Here is one way of describing my spiritual journey — in 750 words:
I was born into a very typical white, suburban, middle class, late twentieth-century American family. We were protestants and attended our local Lutheran Church. When I was sixteen I had an amazing spiritual experience that transformed my relationship with Christianity from conventional to charismatic. I began to participate in the highly experiential and emotionally hyper-charged world of neopentecostalism. Initially I felt blessed by God, but eventually I experienced charismatic religion as controlling, dualistic, and even abusive. Disillusioned, I gave up on organized religion and became a spiritual and intellectual seeker. In the heady climate of progressive politics in the early 1980s, I embraced feminism, environmentalism, and multi-culturalism. I began to think of Christianity as patriarchal and controlling, but meanwhile I couldn’t shake my spiritual way of looking at things, which often put me at odds with my secular leftist friends. As a sort of compromise, I became an Episcopalian, thinking that particular church would be a safe haven for people with my values. It was, and I began to explore contemplative spirituality more deeply.
But I was also drawn to the new spirituality of the Goddess, as an ecofeminist alternative to mainstream religion, and so I began to explore neopaganism — Wicca and Druidism — at first just by reading about it, but eventually feeling a desire to actually practice Pagan ritual. Soon I was trying to juggle being an Episcopalian with a growing attraction to neopaganism and its related new religious movements. As liberal as the Episcopal Church was, I just felt angrier and angrier at what I saw as its many flaws, including its “country club” atmosphere and noblesse oblige ethics. So I became a full-time Pagan, and as this was also when my writing career was beginning to blossom, I wrote several books about Paganism, always from the beginner’s perspective. But I soon realized that whatever it was I couldn’t find in Episcopalianism, I wasn’t going to find in Wicca or Druidism either. As I saw it, the church’s oppressive social structure was mirrored by Paganism’s antinomianism and chaotic social structure. Christian clergy privilege was mirrored by self-aggrandizement and competition among Pagan leaders.
My sense of religious disillusionment and disorientation spiraled — not out of control, but enough to the point that I felt spiritually parched, while emotionally I just kept getting angrier and angrier — at myself, at religion, at God (or the gods).

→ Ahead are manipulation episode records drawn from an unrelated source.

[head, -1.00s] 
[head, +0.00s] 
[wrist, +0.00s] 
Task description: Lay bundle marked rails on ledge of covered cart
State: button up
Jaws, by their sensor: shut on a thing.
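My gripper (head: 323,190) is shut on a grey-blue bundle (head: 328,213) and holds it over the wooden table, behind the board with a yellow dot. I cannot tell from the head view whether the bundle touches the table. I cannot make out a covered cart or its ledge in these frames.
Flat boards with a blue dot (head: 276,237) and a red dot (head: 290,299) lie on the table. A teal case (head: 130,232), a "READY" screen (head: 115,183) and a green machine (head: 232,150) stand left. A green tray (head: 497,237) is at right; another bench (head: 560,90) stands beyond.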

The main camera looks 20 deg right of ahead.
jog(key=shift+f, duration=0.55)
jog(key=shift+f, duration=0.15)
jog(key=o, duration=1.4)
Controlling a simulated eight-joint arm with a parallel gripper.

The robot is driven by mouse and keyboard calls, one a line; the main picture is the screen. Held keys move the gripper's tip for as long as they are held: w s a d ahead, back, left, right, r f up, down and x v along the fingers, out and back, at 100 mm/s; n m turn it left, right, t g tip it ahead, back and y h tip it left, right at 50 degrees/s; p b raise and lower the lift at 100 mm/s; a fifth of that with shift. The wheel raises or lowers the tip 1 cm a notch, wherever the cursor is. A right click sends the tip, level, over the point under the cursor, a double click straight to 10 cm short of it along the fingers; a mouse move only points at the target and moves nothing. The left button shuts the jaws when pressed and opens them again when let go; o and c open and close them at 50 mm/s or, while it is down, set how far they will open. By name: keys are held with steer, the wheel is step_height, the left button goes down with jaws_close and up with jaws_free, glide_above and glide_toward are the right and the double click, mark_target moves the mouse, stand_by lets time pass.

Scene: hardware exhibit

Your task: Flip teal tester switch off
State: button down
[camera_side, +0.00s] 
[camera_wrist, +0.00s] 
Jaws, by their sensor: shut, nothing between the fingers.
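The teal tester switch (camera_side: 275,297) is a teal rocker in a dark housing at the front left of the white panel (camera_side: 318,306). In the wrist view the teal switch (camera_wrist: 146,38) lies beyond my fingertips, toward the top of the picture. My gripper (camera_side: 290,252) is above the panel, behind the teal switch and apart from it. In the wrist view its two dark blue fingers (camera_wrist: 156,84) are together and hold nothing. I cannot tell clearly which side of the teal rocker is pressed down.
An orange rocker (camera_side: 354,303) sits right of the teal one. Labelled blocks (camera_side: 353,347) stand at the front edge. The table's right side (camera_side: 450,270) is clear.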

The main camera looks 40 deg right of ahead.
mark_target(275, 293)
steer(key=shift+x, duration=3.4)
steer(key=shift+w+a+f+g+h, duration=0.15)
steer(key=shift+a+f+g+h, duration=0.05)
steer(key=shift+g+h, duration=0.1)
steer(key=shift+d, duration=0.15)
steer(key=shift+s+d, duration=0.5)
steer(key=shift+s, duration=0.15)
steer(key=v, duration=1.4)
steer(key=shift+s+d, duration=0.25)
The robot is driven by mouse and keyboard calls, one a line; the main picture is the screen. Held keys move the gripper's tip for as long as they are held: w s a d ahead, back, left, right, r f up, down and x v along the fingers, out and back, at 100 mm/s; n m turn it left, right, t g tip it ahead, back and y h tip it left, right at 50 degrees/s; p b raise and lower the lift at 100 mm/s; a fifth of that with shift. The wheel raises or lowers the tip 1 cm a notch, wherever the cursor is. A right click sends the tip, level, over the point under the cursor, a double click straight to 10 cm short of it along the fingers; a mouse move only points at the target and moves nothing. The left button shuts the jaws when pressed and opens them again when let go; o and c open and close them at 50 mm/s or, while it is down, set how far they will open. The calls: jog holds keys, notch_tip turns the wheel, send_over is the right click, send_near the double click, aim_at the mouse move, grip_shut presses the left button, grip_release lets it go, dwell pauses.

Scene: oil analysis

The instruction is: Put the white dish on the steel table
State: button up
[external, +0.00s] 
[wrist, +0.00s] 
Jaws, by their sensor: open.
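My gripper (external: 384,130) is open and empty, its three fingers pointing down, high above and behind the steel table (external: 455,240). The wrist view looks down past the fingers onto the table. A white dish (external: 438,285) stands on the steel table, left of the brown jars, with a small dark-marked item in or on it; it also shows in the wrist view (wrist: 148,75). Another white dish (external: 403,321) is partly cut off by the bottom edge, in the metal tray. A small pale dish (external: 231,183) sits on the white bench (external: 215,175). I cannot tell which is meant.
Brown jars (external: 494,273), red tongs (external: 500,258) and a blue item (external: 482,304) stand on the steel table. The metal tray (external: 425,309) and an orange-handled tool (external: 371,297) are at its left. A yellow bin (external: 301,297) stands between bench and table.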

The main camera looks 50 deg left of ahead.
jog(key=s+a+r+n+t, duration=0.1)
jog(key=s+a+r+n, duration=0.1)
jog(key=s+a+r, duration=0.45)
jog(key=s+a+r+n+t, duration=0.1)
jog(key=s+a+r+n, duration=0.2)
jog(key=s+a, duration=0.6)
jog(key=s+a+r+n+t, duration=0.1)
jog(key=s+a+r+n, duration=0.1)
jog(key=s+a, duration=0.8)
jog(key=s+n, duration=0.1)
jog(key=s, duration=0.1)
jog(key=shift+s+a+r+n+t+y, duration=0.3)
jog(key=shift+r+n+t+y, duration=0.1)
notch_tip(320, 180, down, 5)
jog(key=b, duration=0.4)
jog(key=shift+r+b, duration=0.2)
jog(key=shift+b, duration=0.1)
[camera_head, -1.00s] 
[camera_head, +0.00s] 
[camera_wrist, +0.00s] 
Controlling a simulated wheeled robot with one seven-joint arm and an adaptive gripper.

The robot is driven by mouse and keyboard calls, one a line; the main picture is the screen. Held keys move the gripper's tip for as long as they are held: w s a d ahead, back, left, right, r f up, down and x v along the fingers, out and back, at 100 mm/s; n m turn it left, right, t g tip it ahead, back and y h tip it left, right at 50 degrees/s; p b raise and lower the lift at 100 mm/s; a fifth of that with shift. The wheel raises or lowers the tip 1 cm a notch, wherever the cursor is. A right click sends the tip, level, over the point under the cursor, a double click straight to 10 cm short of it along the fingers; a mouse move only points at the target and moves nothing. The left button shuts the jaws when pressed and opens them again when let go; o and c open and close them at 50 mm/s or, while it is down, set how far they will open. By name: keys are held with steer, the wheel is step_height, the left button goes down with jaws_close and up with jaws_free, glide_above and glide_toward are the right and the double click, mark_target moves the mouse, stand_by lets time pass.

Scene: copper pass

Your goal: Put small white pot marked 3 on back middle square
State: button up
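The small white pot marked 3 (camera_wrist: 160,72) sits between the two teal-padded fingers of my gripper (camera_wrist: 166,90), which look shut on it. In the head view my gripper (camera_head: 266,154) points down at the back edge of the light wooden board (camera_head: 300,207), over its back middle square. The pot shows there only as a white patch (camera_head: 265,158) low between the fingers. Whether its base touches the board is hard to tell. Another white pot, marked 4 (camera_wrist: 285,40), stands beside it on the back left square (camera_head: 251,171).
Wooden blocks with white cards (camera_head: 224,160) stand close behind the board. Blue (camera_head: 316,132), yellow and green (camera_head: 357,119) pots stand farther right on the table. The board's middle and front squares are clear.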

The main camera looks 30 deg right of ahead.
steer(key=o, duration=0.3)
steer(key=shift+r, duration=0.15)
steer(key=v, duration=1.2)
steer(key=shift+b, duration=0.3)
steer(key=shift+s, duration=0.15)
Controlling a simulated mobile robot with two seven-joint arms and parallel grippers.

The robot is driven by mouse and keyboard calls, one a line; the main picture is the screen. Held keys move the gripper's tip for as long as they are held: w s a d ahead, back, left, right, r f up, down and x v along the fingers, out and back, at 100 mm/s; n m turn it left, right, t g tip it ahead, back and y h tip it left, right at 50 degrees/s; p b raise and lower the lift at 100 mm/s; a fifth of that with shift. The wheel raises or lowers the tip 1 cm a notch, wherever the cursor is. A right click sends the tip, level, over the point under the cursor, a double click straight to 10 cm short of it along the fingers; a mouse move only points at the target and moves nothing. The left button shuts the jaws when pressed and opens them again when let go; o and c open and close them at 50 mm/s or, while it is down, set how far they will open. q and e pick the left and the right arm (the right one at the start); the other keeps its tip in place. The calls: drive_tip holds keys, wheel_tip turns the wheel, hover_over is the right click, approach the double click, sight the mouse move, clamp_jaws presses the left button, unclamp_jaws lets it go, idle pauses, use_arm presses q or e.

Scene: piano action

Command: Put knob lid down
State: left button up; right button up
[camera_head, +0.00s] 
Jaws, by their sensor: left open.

In the midst of all that, an impulse that seemed utterly irrational kept presenting itself: for me to abandon Paganism and enter Catholicism — yes, Catholicism, the most sexist, patriarchal, oppressive, dogmatic and authoritarian religious structure I knew of. The absurdity of it all! I fought it for months, and yet the impulse wouldn’t go away. Becoming a Catholic would mean abandoning my rising star as a Pagan writer, and yet I felt that this was something I had to do, even if it meant trainwrecking my career. Finally, and with the support of several trusted friends and two gifted counselors, I came to see that, despite all my intellectual angst, on an emotional level I just simply wanted to do this: I wanted to explore the devotional mysticism of Catholicism, and that everything I “hated” about Catholicism on a mental level was actually necessary for me to face as part of my continued spiritual growth. Just as Luke Skywalker had to face Darth Vader in order to become a Jedi Knight, so I had to face down my anger and hatred at the institutional church — by immersing myself into the biggest and baddest church of them all.
So I did. Six months after entering the Catholic Church, I was offered a job at a monastery bookstore: a vocational ram in the thicket to replace the writing career I had tied up and was prepared to sacrifice. My job has given me access to monks who are teaching me in both big and little ways about the contemplative life and the mystical tradition. Now, thirty months after becoming Catholic, I’ve made some wonderful friends, fallen in love with Christ all over again, embraced a daily practice of contemplative prayer, and struggle mightily against what I see as the limitations of the church. I knew it would be hot in here, and I must admit that it’s hotter than I thought it would be. But I’m not getting out of this kitchen — at least not until I’m convinced my work here is done. For now, it feels like it’s barely begun.
Like I said, this is “one way” of describing my journey. There are others.